-- Source material --
>> BEGIN

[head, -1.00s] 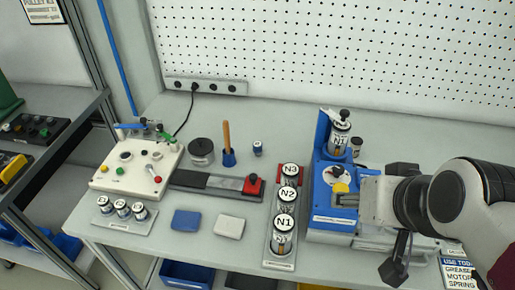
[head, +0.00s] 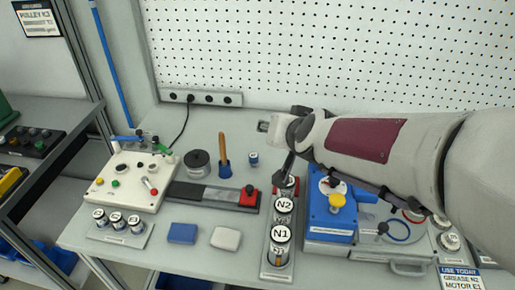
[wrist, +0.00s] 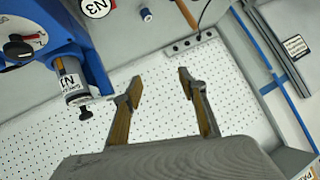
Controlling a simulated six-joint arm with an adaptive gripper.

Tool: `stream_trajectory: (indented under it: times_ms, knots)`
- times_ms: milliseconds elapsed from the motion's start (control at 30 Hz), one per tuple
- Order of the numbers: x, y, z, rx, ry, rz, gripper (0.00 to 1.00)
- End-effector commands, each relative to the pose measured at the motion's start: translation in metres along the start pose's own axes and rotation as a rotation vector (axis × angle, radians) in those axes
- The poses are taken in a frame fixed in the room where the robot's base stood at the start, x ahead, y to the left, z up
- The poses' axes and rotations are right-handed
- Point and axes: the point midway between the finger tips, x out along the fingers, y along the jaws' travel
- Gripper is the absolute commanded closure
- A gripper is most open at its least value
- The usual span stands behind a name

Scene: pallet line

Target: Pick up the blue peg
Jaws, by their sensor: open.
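A small blue cylinder with a pale band, which looks like the blue peg (head: 253,159), stands on the bench right of the wooden-handled tool. It also shows small at the top of the wrist view (wrist: 146,15). My gripper (head: 264,127) is behind and slightly right of it in the head view, pointing left, apart from it. In the wrist view my gripper (wrist: 160,79) has its two fingers spread with nothing between them. The peg lies beyond the fingertips there.
A wooden-handled tool (head: 222,146) stands in a blue cup beside the peg. A dark round jar (head: 198,161) is further left. The N1 and N2 cans (head: 281,236) stand in a tray at front. The blue fixture (head: 322,216) is partly under my arm.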

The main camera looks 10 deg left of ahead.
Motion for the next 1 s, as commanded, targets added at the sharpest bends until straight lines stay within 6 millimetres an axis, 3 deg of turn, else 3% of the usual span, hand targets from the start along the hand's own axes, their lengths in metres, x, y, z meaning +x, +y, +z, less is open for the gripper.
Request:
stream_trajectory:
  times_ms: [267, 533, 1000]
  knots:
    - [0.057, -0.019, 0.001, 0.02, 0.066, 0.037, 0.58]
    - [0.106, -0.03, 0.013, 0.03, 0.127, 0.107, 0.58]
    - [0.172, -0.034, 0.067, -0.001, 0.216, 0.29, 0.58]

>> END

-- Do this --
Your answer should be only the number of lines that hold the word "along".

-- Result --
3